The consistency, conscience and clarity of Parikh’s unadulterated conviction were clearly beyond the comprehension of his adversaries who found solace in conveniently labeling him as a raucous contrarian. No wonder, most members of the coveted Dalal Street camp found in him a stranger without ‘roots’, a heretic of sorts suited for spiritual discourses, not stock markets. And even among his likeminded peers and admirers, very few gauged the worth of his unflinching faith in long term value investments in fundamentally strong, customer-centric companies. And only a handful of them openly acknowledged his selfless crusade when he disowned the lucrative Jardine Fleming association to protest the latter’s depleting faith in Indian market mediators. Rain or sunshine, he never lost his moorings.

His investing trump card was his ability and agility in spotting fundamentally sound winners engaged in the business that he understood well. His roving eye looked for enduing value propositions, trustworthy managements and credible business models. Speculation had no place in his scheme of things and he was ready to live with the consequences of his non-conformist thinking which necessarily translated into a limited client base. But his trust in research never weakened based on which he evaluated businesses while most of the other brokers analyzed stocks largely based on extra-sensory perception (read inside information)

After the initial success, his business took a beating when cut-throat competition caused the market to make ‘short term’ its resounding mantra. Rather than join the herd, Parikh kicked off a Portfolio Management Scheme (PMS) in line with his long term investing philosophy. All went well till year 2000 when the markets were consumed by the IT stock mania. His PMS was adversely affected since it had none of the zooming tech winners, only slow and steady retail stocks. The moment of truth and the ensuing depression led him to deep introspection and a detached probe into what he believed was true and false in life. And he was introduced to the fascinating world of behavioural finance which gave him an altogether fresh perspective into the minds and machinations that drive the stock markets. He shut down institutional broking in 2007 and six years later, wound up his PMS as well to start a mutual fund which not surprisingly banked on value investments through a solitary, gimmickry-free Parag Parikh Long Term Value Fund with its unique switch mechanism to counter market fluctuations including its significant exposure to overseas stocks. Redefining the oft-chewed word ‘commitment’ for the mutual fund industry, he and with his team invested their own money in their fund…a largely game-changing gesture that prompted SEBI to make one percent AMC investments mandatory in their own schemes.
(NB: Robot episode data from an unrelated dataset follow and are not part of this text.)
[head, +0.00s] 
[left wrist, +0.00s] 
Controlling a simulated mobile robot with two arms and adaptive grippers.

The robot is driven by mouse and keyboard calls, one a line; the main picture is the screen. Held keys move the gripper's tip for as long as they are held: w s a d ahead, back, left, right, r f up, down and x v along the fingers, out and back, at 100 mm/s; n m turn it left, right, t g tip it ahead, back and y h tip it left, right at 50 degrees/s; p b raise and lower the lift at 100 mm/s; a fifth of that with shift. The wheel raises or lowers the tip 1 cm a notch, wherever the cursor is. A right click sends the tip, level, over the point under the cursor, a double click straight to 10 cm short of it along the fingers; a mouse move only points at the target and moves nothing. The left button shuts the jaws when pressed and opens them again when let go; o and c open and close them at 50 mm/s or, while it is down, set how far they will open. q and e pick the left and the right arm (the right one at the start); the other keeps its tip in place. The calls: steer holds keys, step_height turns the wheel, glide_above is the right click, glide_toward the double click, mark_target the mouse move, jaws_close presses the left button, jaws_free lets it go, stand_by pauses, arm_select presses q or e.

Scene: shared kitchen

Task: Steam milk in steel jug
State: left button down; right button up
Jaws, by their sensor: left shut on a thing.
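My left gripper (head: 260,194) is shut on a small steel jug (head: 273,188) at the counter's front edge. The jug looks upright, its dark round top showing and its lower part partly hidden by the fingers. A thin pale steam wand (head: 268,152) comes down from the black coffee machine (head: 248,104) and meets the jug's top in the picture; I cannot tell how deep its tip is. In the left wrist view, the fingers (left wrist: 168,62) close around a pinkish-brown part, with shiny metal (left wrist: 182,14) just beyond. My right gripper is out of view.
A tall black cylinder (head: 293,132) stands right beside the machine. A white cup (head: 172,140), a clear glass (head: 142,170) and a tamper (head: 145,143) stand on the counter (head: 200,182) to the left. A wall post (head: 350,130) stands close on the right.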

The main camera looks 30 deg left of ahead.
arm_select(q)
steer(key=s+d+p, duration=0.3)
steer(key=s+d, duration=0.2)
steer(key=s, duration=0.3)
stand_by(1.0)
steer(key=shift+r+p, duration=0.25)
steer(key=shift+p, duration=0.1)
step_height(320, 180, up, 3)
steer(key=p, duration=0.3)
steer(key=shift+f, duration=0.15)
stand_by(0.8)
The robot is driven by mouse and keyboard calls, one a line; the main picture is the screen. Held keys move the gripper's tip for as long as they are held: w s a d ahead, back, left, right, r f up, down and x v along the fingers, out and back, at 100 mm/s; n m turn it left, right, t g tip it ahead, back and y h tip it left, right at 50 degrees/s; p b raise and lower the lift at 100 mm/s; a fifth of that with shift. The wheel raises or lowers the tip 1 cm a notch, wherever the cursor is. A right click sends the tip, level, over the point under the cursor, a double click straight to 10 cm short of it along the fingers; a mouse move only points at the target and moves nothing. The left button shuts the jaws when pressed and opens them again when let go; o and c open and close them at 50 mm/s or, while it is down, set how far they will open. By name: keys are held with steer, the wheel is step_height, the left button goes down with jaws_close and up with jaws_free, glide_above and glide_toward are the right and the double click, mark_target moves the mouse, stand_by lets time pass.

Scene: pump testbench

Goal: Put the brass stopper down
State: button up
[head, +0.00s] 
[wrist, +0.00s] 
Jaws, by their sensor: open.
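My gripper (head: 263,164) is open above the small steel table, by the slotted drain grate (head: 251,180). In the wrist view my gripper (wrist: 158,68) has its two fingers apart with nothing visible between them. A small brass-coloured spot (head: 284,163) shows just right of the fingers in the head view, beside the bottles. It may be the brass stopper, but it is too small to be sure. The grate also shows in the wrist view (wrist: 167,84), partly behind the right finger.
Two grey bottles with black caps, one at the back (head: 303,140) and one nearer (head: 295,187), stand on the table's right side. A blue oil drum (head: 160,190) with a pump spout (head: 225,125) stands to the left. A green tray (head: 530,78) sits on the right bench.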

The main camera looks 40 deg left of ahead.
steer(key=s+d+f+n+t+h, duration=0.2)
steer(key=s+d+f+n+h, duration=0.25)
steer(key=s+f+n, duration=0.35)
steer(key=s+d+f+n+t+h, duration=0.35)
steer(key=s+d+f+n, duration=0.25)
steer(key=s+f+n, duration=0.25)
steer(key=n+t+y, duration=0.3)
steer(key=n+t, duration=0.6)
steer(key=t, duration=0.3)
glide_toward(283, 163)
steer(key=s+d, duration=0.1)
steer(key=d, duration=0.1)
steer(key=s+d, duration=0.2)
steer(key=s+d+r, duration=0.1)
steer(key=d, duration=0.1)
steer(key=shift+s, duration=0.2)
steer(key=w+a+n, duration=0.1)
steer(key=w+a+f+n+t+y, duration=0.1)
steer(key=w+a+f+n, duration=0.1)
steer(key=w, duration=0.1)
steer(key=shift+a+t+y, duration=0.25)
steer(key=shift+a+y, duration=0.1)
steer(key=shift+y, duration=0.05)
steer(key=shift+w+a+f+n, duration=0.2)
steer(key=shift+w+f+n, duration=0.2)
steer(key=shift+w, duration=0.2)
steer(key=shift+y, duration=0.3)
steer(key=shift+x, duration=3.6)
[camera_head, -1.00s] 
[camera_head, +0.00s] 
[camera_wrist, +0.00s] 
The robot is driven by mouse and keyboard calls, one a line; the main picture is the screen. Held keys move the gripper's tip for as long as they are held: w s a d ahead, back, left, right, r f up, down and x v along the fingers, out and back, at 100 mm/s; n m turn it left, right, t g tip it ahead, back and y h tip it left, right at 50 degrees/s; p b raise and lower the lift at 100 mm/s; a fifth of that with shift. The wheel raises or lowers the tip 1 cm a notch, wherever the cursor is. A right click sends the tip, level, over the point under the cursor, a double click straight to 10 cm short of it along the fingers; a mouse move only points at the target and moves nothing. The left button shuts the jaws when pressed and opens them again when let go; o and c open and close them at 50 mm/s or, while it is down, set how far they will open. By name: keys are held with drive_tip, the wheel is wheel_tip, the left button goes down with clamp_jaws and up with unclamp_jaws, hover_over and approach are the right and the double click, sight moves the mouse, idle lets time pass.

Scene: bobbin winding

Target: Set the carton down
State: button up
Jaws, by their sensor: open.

More than FIIs, Indian FIs, Mutual Funds and big Corporates, retail investors in India owe the most to Parag Parikh for his thankless effort to educate them on the intricacies of value investing. He proactively cautioned them against the perils of the IPO hype, painstakingly elucidated the crucial difference between 'value in use' and 'value in exchange' in layman terms and volubly exposed the flawed notion of a stock’s risk linked solely to its market momentum. As a humble student of behavioral finance, he readily shared his acquired learning but never packaged the insights as intellectual property. And yet, he was not half as popular as some of his flashy peers. What could be more ironic than the fact that fan clubs spring up from nowhere and in no time when dubious brokers hit the headlines and nauseatingly flamboyant dealers known for their Page 3 exploits, film productions and self-indulgent lifestyles become instant role models for even the most insignificant of investors? Not that Parikh’s method was infallible in every respect but what separated him from the crowd was his unconditional willingness to share the pangs of self doubt whenever he felt them as also the incredible urge to dive deep into the root cause before aspiring to soar high.

In Indian mythology, Dhruvapada or the Pole Star position is the ultimate seat of tranquility which guides the universe in celestial navigation as also in determining latitude. Parikh is undoubtedly the pole star of value investing who will continue to help us establish our investing co-ordinates provided we care to grow in the guiding light of his example. We don’t have even an ounce of doubt about the commitment of his family and partners in taking his vision forward, exactly as he envisaged. A certain celestial money manager will ensure the needful from the heaves above. After all, a car collision on an unfortunate intersection could only claim his life, not the Midas touch of his life work.